___ ENTRIES
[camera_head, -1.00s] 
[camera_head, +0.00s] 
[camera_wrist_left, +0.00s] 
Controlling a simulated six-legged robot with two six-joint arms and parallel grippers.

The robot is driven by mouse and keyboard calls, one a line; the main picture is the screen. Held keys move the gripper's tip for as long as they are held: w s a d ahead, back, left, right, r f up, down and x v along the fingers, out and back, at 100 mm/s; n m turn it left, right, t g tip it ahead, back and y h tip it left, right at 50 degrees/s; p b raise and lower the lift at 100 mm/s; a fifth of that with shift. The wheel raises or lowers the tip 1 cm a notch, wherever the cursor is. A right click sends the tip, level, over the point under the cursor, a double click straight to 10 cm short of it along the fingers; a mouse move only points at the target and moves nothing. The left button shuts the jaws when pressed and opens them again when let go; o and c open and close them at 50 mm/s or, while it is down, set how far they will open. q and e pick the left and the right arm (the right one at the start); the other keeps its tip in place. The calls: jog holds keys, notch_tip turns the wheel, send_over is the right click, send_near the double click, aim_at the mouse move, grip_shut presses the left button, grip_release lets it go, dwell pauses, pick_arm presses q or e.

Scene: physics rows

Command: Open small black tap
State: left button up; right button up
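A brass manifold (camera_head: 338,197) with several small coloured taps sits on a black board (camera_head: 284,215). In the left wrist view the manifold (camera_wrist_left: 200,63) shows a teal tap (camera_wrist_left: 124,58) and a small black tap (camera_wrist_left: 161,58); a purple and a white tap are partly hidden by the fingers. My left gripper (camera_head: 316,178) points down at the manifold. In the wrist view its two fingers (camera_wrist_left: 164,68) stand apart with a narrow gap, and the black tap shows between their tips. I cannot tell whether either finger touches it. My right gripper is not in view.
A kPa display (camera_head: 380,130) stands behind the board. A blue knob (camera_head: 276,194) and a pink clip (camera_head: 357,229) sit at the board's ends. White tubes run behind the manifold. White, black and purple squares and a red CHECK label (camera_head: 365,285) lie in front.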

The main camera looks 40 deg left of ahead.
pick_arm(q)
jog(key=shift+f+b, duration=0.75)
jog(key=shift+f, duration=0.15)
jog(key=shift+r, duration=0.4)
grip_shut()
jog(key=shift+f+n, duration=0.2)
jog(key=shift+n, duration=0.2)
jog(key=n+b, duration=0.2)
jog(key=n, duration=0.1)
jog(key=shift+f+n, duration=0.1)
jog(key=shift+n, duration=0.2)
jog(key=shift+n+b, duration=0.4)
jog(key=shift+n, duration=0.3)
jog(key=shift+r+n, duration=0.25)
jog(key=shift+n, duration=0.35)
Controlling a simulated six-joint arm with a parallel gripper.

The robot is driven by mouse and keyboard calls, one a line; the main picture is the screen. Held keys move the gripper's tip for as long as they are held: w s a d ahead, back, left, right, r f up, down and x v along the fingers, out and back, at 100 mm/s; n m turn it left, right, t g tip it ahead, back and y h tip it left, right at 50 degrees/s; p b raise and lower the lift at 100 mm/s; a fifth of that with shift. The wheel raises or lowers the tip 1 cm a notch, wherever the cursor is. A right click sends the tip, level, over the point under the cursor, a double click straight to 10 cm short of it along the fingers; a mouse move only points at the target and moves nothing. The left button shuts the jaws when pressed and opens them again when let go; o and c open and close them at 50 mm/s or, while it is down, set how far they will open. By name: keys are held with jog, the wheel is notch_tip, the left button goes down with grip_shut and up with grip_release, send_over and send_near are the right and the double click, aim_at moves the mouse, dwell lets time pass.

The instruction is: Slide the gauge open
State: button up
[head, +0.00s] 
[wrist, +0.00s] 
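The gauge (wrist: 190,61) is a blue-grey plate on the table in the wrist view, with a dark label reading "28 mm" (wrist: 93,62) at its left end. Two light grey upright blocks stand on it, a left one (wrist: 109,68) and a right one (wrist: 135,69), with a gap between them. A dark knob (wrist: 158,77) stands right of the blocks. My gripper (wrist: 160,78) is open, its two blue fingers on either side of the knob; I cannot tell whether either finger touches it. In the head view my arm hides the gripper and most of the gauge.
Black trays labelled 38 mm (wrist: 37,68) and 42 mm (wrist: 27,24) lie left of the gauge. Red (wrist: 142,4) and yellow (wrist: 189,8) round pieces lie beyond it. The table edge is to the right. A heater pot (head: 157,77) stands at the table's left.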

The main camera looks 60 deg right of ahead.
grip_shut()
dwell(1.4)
______
| YOUR TASK |
Write out every line of the records exactly.

| ANSWER TO THE EXERCISE |
[camera_head, -1.00s] 
[camera_head, +0.00s] 
[camera_wrist_left, +0.00s] 
Controlling a simulated six-legged robot with two six-joint arms and parallel grippers.

The robot is driven by mouse and keyboard calls, one a line; the main picture is the screen. Held keys move the gripper's tip for as long as they are held: w s a d ahead, back, left, right, r f up, down and x v along the fingers, out and back, at 100 mm/s; n m turn it left, right, t g tip it ahead, back and y h tip it left, right at 50 degrees/s; p b raise and lower the lift at 100 mm/s; a fifth of that with shift. The wheel raises or lowers the tip 1 cm a notch, wherever the cursor is. A right click sends the tip, level, over the point under the cursor, a double click straight to 10 cm short of it along the fingers; a mouse move only points at the target and moves nothing. The left button shuts the jaws when pressed and opens them again when let go; o and c open and close them at 50 mm/s or, while it is down, set how far they will open. q and e pick the left and the right arm (the right one at the start); the other keeps its tip in place. The calls: jog holds keys, notch_tip turns the wheel, send_over is the right click, send_near the double click, aim_at the mouse move, grip_shut presses the left button, grip_release lets it go, dwell pauses, pick_arm presses q or e.

Scene: physics rows

Command: Open small black tap
State: left button up; right button up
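A brass manifold (camera_head: 338,197) with several small coloured taps sits on a black board (camera_head: 284,215). In the left wrist view the manifold (camera_wrist_left: 200,63) shows a teal tap (camera_wrist_left: 124,58) and a small black tap (camera_wrist_left: 161,58); a purple and a white tap are partly hidden by the fingers. My left gripper (camera_head: 316,178) points down at the manifold. In the wrist view its two fingers (camera_wrist_left: 164,68) stand apart with a narrow gap, and the black tap shows between their tips. I cannot tell whether either finger touches it. My right gripper is not in view.
A kPa display (camera_head: 380,130) stands behind the board. A blue knob (camera_head: 276,194) and a pink clip (camera_head: 357,229) sit at the board's ends. White tubes run behind the manifold. White, black and purple squares and a red CHECK label (camera_head: 365,285) lie in front.

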The main camera looks 40 deg left of ahead.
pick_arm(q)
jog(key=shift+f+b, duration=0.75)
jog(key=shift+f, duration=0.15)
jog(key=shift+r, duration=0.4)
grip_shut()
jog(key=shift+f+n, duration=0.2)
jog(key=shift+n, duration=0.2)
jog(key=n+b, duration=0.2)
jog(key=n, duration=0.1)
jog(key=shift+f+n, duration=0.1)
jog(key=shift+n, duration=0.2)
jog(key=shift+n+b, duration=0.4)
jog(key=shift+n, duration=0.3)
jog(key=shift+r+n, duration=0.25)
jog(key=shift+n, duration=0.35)
Controlling a simulated six-joint arm with a parallel gripper.

The robot is driven by mouse and keyboard calls, one a line; the main picture is the screen. Held keys move the gripper's tip for as long as they are held: w s a d ahead, back, left, right, r f up, down and x v along the fingers, out and back, at 100 mm/s; n m turn it left, right, t g tip it ahead, back and y h tip it left, right at 50 degrees/s; p b raise and lower the lift at 100 mm/s; a fifth of that with shift. The wheel raises or lowers the tip 1 cm a notch, wherever the cursor is. A right click sends the tip, level, over the point under the cursor, a double click straight to 10 cm short of it along the fingers; a mouse move only points at the target and moves nothing. The left button shuts the jaws when pressed and opens them again when let go; o and c open and close them at 50 mm/s or, while it is down, set how far they will open. By name: keys are held with jog, the wheel is notch_tip, the left button goes down with grip_shut and up with grip_release, send_over and send_near are the right and the double click, aim_at moves the mouse, dwell lets time pass.

The instruction is: Slide the gauge open
State: button up
[head, +0.00s] 
[wrist, +0.00s] 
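The gauge (wrist: 190,61) is a blue-grey plate on the table in the wrist view, with a dark label reading "28 mm" (wrist: 93,62) at its left end. Two light grey upright blocks stand on it, a left one (wrist: 109,68) and a right one (wrist: 135,69), with a gap between them. A dark knob (wrist: 158,77) stands right of the blocks. My gripper (wrist: 160,78) is open, its two blue fingers on either side of the knob; I cannot tell whether either finger touches it. In the head view my arm hides the gripper and most of the gauge.
Black trays labelled 38 mm (wrist: 37,68) and 42 mm (wrist: 27,24) lie left of the gauge. Red (wrist: 142,4) and yellow (wrist: 189,8) round pieces lie beyond it. The table edge is to the right. A heater pot (head: 157,77) stands at the table's left.

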The main camera looks 60 deg right of ahead.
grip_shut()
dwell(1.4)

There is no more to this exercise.